> EXERCISE REQUIREMENTS
Find every line below that contains the word "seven" and copy it out.

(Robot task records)
· · ·

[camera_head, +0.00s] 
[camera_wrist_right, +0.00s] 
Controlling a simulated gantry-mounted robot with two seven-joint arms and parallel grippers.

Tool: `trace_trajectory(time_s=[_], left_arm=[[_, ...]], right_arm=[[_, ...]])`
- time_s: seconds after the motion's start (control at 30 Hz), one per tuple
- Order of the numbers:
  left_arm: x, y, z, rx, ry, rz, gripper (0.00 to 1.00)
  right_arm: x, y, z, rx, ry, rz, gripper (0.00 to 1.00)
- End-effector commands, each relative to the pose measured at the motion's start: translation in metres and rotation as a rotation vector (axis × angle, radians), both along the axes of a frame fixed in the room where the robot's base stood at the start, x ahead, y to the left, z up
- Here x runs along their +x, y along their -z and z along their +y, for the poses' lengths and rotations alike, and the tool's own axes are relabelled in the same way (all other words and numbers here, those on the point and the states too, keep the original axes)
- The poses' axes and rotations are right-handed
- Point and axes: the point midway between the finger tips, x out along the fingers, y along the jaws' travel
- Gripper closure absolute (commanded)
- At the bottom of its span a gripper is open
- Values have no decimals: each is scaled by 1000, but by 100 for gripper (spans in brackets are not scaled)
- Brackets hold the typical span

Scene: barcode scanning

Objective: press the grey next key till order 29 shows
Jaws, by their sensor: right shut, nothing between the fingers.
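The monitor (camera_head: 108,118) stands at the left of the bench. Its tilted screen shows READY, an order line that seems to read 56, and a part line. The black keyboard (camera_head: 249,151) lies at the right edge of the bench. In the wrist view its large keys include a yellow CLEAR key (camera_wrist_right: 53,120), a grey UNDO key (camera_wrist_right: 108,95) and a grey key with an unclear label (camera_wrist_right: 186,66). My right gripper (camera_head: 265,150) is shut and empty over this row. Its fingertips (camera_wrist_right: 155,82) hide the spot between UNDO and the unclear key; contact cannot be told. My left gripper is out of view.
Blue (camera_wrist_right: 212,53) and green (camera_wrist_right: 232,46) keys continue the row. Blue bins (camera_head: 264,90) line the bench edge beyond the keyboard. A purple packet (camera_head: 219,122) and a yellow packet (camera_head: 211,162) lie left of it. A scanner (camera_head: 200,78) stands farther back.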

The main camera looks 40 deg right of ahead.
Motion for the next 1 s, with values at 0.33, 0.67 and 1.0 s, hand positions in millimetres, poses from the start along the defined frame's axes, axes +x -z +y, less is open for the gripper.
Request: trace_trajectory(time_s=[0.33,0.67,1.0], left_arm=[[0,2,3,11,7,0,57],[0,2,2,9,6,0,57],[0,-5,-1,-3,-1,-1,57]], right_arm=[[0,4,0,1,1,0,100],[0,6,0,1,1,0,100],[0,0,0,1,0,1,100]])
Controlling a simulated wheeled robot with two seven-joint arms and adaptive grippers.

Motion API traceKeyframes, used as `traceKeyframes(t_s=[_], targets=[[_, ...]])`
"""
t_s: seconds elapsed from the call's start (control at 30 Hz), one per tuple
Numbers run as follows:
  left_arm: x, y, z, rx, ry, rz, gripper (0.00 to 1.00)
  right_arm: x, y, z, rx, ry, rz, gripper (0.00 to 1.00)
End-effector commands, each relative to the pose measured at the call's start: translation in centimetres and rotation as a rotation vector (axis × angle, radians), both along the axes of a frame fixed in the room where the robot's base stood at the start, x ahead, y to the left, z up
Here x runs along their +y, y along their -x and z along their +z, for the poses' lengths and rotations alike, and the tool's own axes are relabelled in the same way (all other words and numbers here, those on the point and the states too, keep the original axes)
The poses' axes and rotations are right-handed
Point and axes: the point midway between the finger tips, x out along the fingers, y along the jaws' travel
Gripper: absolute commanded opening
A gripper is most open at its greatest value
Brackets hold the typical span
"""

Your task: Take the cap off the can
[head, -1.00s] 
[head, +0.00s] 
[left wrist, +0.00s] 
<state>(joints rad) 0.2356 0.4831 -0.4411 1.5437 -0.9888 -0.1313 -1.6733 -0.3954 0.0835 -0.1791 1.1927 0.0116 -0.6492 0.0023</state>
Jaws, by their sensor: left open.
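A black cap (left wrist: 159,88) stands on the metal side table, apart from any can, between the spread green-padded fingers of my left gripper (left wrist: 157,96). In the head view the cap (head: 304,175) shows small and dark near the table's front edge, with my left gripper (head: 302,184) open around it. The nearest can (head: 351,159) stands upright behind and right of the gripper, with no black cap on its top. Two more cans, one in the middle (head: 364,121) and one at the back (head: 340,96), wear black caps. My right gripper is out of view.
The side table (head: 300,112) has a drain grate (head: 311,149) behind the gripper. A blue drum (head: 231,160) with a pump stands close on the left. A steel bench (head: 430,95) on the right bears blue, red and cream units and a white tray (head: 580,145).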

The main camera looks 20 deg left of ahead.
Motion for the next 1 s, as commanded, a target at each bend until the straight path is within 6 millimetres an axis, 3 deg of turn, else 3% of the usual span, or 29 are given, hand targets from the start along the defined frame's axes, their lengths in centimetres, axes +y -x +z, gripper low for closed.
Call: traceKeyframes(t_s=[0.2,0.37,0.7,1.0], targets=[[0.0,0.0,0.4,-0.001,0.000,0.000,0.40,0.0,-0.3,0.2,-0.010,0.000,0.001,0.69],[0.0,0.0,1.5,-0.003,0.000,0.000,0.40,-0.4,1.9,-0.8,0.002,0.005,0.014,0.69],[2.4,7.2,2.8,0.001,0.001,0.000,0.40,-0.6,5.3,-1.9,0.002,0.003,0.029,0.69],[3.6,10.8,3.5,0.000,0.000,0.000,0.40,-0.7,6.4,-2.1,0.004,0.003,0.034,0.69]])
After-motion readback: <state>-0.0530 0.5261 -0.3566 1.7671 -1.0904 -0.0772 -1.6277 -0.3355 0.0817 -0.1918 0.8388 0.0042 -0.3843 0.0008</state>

· · ·

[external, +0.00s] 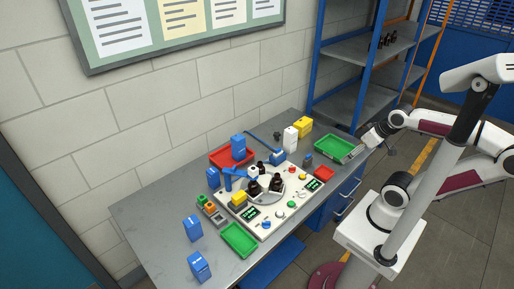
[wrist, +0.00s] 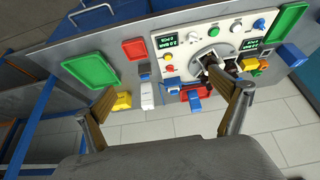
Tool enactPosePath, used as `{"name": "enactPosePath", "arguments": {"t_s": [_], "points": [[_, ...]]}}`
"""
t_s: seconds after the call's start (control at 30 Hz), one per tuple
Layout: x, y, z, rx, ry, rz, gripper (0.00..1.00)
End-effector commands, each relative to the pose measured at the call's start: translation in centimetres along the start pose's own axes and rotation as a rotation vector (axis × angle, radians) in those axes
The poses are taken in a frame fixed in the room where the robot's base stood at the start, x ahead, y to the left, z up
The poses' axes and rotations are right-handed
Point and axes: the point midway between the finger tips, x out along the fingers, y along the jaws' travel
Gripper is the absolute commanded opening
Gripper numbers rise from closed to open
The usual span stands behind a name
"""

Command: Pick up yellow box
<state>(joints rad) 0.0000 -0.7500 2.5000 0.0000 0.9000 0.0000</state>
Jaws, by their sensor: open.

· · ·

> FULL ANSWER
Controlling a simulated gantry-mounted robot with two seven-joint arms and parallel grippers.
Controlling a simulated wheeled robot with two seven-joint arms and adaptive grippers.

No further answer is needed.